- _ENTRIES SUPPLIED_

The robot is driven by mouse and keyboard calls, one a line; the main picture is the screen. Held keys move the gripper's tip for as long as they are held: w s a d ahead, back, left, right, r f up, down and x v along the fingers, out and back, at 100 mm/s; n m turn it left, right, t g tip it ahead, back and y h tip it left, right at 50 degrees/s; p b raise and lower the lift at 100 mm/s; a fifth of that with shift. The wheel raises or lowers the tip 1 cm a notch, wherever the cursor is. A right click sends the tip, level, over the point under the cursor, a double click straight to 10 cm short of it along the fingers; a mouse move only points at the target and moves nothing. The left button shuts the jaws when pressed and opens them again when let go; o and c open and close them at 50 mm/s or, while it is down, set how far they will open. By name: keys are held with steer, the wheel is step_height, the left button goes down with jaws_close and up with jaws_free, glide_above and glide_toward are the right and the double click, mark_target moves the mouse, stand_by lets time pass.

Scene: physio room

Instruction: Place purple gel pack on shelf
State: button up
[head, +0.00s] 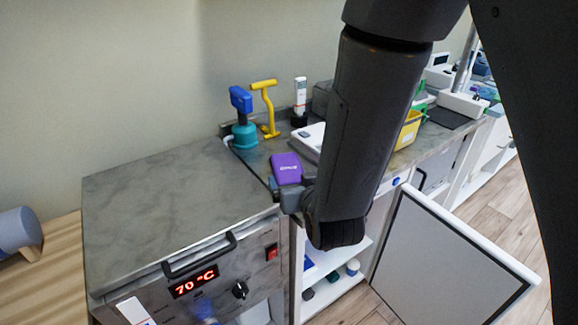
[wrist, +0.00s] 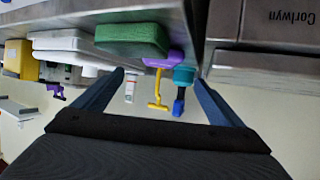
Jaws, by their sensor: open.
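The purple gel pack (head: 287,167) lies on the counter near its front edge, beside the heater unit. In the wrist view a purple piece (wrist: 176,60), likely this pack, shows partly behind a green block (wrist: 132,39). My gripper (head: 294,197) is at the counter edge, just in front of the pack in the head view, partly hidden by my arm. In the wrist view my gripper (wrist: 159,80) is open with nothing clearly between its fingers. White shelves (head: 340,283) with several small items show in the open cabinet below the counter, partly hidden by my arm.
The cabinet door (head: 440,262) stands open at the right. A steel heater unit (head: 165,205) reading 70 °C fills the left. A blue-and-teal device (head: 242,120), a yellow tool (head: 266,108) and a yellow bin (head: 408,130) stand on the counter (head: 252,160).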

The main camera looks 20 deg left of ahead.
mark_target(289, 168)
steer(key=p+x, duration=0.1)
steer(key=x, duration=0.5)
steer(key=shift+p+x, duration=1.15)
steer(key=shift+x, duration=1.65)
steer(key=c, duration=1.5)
...
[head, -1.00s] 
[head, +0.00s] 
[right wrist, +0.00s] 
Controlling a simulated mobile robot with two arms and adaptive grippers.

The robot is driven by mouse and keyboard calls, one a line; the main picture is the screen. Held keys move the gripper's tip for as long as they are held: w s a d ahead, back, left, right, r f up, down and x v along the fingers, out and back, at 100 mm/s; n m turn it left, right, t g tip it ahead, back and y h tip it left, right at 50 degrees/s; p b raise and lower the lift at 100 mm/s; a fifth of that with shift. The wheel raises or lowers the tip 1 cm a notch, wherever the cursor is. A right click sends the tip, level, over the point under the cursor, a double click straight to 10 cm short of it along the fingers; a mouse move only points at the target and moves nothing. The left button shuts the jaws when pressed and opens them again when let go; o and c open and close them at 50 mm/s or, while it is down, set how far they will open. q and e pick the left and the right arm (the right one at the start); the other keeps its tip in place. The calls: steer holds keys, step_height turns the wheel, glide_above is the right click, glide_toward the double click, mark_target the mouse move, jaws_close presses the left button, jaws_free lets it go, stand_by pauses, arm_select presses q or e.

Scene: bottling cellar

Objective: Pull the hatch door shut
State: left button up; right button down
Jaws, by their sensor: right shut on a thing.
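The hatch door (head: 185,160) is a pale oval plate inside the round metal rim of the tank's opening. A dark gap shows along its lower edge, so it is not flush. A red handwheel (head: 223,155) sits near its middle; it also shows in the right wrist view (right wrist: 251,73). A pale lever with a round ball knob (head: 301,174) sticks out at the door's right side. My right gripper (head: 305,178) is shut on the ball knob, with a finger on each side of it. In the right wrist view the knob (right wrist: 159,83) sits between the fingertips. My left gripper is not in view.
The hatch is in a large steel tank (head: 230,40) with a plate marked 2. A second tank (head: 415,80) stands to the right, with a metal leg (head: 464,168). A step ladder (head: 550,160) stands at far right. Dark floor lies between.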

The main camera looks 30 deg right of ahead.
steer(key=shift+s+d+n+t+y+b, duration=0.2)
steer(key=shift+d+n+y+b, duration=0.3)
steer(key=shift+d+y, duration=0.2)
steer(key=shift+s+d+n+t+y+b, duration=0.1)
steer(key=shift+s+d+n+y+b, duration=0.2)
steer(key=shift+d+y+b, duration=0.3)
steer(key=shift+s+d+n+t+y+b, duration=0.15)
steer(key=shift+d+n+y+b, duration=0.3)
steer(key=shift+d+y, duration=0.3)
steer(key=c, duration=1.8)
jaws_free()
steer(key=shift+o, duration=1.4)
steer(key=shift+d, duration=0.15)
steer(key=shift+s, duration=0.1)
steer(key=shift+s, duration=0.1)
==
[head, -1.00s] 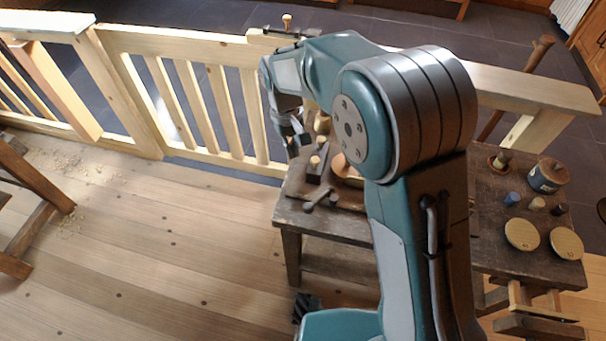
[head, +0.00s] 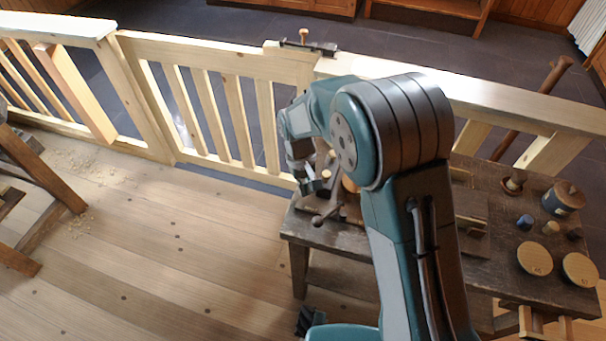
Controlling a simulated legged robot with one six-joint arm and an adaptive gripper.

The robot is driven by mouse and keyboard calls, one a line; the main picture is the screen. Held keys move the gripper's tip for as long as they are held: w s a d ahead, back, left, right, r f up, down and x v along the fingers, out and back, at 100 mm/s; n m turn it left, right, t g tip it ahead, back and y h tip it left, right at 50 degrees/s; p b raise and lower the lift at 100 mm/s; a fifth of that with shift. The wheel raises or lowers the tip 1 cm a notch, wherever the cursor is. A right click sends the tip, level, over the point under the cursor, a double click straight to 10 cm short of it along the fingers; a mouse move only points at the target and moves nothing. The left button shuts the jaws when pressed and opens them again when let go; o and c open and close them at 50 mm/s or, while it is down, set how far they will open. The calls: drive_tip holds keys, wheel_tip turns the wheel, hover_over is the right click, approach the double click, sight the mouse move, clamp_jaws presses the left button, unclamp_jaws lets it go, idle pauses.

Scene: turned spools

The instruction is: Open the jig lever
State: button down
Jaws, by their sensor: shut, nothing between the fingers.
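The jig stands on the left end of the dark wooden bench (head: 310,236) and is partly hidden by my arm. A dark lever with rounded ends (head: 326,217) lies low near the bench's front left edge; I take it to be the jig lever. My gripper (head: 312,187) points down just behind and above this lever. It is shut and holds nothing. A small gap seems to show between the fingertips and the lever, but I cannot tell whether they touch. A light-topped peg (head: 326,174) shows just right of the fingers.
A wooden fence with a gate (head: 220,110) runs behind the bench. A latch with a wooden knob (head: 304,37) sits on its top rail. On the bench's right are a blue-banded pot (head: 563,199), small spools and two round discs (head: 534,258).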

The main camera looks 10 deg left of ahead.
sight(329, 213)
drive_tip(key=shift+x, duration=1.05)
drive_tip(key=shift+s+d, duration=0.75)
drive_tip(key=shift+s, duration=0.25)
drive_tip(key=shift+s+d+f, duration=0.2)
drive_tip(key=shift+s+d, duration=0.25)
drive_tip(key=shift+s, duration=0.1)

- _WHAT YOU HAVE TO DO_
Only the number is wanted: how many lines in the entries above contain the word "Scene"?

- _REPLY_
3